## WHAT IS ASKED
Among the lines below, count those with "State". Give the total alone.

'''

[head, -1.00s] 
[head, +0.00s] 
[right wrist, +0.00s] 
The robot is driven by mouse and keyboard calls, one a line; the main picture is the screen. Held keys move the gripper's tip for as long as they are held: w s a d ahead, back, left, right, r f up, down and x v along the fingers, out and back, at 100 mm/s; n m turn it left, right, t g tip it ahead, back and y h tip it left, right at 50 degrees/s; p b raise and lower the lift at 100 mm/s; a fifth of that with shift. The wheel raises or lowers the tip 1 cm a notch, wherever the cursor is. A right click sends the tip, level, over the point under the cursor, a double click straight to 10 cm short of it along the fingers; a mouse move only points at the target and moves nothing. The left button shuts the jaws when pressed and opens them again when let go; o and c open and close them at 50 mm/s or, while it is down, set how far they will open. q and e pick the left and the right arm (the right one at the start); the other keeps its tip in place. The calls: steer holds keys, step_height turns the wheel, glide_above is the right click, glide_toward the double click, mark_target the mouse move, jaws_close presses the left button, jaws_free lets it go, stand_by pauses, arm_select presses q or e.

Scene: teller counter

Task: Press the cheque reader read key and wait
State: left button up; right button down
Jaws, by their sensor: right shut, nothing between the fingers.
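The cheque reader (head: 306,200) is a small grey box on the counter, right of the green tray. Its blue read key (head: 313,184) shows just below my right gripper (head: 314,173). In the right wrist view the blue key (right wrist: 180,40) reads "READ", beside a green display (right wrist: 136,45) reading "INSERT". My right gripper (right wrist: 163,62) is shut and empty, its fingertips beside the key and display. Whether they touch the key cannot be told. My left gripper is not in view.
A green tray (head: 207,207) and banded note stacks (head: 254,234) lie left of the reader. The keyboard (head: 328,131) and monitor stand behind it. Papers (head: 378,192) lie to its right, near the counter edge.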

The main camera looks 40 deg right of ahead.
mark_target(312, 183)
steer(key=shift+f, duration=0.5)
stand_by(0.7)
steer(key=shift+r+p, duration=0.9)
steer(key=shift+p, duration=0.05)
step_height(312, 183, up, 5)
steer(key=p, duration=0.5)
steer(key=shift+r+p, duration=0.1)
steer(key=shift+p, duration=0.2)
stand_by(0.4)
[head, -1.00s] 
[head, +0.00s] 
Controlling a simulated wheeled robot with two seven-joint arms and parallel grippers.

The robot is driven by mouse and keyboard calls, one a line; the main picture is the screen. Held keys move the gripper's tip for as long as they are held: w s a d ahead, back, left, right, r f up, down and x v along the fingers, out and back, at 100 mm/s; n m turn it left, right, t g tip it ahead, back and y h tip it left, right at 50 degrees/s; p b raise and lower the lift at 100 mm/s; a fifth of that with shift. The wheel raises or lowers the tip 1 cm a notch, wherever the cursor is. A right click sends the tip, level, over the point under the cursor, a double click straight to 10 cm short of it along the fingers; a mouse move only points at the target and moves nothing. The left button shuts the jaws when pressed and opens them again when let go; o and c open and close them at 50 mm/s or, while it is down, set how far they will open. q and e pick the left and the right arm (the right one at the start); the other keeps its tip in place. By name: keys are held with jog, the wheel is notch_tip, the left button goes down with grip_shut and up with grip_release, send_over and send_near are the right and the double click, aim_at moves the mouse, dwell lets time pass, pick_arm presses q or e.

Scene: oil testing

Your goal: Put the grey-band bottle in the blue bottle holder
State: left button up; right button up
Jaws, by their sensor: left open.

'''

## OUTPUT FOR THIS EXERCISE
2